Technical architecture
How Sharebox encrypts a transfer.
The transfer pipeline is designed so plaintext and raw content keys remain at the endpoints. Every stored or transported file object is already encrypted and authenticated.
1. Generate
The sender browser generates a fresh random 256-bit file key and per-file encryption parameters.
2. Encrypt
The file is split into bounded chunks. Each chunk is encrypted and authenticated with AES-GCM before upload.
3. Protect metadata
Filename and MIME type are encrypted using the file key. Storage receives encrypted metadata.
4. Wrap the key
A transfer secret derives a separate wrapping key using PBKDF2-SHA-256. That key encrypts the raw file key.
5. Store ciphertext
R2 receives encrypted chunks. Supabase records opaque object identifiers, encrypted metadata, and the wrapped key.
6. Deliver separately
Email carries the base transfer page and unlock code.
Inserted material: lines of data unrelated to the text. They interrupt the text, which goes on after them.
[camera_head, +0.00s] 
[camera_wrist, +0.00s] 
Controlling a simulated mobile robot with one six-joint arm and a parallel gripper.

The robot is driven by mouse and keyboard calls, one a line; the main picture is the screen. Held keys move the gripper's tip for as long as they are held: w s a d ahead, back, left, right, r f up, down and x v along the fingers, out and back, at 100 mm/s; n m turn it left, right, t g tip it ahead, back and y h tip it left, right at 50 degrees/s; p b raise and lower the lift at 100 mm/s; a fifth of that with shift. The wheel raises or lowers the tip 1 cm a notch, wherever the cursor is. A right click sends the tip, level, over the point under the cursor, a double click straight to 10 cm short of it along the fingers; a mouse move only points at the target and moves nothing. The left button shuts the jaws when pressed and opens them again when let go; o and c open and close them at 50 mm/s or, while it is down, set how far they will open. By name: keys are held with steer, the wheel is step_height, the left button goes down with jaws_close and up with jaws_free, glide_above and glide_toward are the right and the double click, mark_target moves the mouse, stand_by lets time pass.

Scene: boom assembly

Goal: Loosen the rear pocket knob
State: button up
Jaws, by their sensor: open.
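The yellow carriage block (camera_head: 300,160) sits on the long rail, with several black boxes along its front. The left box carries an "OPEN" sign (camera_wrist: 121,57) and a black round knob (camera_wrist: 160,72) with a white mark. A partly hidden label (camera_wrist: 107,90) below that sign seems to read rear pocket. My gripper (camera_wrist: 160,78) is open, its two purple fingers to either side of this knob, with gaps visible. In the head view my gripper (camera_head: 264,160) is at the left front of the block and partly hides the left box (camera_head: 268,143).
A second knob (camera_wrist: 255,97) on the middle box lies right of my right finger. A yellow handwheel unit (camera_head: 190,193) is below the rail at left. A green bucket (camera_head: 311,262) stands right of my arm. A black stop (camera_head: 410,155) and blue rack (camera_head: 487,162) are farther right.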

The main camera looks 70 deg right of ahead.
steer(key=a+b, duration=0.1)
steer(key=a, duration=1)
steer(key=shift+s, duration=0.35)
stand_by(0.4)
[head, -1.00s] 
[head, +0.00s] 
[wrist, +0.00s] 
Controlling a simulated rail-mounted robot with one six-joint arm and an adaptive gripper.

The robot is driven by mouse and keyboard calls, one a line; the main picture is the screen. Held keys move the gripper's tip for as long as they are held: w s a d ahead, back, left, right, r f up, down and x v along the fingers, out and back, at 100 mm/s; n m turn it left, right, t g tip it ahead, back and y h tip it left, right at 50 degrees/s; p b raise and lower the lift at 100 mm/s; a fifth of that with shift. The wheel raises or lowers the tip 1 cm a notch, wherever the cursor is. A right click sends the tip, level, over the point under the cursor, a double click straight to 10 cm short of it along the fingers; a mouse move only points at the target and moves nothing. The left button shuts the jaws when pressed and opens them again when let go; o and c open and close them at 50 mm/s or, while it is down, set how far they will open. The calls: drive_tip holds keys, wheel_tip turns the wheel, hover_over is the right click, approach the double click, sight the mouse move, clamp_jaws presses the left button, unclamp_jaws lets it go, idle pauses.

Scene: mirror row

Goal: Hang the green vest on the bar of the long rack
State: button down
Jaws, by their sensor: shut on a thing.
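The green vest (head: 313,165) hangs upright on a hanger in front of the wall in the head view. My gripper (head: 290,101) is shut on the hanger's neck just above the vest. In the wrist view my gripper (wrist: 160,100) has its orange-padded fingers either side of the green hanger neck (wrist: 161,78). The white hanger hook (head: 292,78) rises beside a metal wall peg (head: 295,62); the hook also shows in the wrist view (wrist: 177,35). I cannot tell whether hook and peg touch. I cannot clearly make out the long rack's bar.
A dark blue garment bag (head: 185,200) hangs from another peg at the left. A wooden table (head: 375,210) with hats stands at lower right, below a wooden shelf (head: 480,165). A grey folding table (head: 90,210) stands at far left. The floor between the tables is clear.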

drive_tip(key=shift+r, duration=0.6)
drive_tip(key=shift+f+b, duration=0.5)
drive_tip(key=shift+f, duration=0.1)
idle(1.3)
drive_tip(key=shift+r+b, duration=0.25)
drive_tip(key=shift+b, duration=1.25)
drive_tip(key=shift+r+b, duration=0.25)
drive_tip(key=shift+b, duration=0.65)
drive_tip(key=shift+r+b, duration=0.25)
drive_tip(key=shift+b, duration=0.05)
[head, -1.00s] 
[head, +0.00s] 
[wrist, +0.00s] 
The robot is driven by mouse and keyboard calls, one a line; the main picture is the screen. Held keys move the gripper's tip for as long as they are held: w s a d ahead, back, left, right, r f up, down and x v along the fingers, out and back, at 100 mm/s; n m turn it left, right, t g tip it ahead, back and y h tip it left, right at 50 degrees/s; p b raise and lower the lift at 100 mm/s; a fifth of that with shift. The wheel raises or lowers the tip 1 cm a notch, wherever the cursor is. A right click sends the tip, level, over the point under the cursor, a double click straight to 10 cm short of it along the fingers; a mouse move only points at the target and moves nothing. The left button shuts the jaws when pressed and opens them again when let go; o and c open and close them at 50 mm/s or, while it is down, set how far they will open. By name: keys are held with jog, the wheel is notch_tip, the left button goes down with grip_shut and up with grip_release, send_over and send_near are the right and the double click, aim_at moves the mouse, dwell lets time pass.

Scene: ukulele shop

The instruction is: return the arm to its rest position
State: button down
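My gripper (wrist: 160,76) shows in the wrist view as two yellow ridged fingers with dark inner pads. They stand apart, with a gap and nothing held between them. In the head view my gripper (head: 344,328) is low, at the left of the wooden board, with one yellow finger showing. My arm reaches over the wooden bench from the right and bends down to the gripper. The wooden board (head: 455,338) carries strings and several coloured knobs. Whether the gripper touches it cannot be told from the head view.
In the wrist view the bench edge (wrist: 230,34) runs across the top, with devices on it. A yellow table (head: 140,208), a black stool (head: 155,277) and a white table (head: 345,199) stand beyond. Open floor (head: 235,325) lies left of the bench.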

The sender shares the private URL fragment through a separate trusted channel.
7. Decrypt locally
After delivery checks, the recipient downloads ciphertext and unwraps and decrypts it inside the browser.
Fresh keys
Each file receives its own random key, limiting the effect of a single key compromise.
Authenticated encryption
AES-GCM rejects modified ciphertext, metadata, keys, or authentication tags.
Private storage
R2 remains private and serves ciphertext only through scoped upload capabilities and grant-checked downloads.